### AIM OF THE TASK
Scan the data below and pick out the lines containing the word "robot".

# MATERIAL PROVIDED start

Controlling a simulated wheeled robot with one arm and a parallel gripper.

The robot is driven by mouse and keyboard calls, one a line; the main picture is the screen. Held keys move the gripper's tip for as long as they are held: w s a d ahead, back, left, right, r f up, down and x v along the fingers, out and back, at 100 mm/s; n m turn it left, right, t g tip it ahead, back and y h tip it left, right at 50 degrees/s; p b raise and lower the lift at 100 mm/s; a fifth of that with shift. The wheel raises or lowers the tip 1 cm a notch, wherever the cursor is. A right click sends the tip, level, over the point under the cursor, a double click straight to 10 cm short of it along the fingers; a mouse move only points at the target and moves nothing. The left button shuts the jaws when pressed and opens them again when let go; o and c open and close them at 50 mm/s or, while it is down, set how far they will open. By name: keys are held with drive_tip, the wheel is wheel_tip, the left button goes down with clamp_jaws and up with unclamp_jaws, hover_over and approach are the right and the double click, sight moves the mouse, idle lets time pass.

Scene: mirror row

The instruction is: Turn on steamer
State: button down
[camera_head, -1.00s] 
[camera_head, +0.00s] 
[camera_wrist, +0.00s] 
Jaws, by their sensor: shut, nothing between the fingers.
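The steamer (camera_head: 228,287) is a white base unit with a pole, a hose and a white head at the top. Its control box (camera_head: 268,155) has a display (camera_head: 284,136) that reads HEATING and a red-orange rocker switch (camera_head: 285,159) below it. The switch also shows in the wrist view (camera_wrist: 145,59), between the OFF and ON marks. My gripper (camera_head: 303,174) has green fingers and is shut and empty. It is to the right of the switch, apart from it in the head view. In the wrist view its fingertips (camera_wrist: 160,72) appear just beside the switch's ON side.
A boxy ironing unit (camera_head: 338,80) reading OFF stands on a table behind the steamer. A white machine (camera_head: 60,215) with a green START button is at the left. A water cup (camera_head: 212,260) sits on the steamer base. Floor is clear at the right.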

# MATERIAL PROVIDED end

### COMPLETE ANSWER
Controlling a simulated wheeled robot with one arm and a parallel gripper.
The robot is driven by mouse and keyboard calls, one a line; the main picture is the screen. Held keys move the gripper's tip for as long as they are held: w s a d ahead, back, left, right, r f up, down and x v along the fingers, out and back, at 100 mm/s; n m turn it left, right, t g tip it ahead, back and y h tip it left, right at 50 degrees/s; p b raise and lower the lift at 100 mm/s; a fifth of that with shift. The wheel raises or lowers the tip 1 cm a notch, wherever the cursor is. A right click sends the tip, level, over the point under the cursor, a double click straight to 10 cm short of it along the fingers; a mouse move only points at the target and moves nothing. The left button shuts the jaws when pressed and opens them again when let go; o and c open and close them at 50 mm/s or, while it is down, set how far they will open. By name: keys are held with drive_tip, the wheel is wheel_tip, the left button goes down with clamp_jaws and up with unclamp_jaws, hover_over and approach are the right and the double click, sight moves the mouse, idle lets time pass.

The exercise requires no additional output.